-- Begin Data shown --

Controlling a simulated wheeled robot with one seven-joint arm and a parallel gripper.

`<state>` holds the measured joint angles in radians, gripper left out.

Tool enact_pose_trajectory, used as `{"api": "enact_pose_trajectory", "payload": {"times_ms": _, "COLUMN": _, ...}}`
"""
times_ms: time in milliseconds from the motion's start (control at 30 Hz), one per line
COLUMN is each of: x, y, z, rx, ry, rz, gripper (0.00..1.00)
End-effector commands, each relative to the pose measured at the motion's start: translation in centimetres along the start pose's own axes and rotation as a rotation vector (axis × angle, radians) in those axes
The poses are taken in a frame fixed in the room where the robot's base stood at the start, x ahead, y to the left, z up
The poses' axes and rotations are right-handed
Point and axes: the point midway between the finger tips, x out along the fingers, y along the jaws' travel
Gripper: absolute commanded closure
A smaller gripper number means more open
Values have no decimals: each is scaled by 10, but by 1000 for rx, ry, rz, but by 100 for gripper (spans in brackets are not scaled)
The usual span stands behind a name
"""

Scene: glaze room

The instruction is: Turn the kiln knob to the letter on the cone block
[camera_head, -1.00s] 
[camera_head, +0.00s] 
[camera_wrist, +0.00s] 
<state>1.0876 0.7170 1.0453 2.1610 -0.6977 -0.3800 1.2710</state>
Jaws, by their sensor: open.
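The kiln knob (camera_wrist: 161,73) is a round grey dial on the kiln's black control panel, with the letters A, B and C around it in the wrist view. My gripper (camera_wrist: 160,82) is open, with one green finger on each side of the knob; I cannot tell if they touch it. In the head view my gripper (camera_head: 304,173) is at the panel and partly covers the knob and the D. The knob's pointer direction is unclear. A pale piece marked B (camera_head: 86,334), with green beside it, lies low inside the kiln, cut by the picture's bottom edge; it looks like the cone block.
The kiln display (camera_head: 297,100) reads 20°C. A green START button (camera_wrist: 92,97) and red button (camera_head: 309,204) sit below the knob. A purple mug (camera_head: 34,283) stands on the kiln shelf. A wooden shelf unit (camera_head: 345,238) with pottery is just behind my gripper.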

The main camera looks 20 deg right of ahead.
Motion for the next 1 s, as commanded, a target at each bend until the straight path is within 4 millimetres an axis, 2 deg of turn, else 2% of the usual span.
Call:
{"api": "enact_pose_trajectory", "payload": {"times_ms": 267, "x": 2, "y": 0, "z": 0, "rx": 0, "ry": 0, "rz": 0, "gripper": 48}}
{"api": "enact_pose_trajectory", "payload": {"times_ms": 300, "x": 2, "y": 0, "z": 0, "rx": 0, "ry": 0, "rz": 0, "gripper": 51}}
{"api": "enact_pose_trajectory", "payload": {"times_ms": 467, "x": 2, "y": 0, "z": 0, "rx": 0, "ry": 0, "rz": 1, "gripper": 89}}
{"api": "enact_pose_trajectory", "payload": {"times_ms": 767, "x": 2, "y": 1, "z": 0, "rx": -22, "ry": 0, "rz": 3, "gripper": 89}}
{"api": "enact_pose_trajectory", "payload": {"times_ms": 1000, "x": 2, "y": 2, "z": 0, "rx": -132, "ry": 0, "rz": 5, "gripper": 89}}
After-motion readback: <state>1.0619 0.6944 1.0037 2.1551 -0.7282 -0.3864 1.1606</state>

-- End Data shown --

What to produce >> The line containing "The instruction is: Turn" opens the part, and the line containing "<state>1.0876 0.7170 1.0453" closes it. Output that part exactly, with both, and only that.

Completed exercise >>
The instruction is: Turn the kiln knob to the letter on the cone block
[camera_head, -1.00s] 
[camera_head, +0.00s] 
[camera_wrist, +0.00s] 
<state>1.0876 0.7170 1.0453 2.1610 -0.6977 -0.3800 1.2710</state>

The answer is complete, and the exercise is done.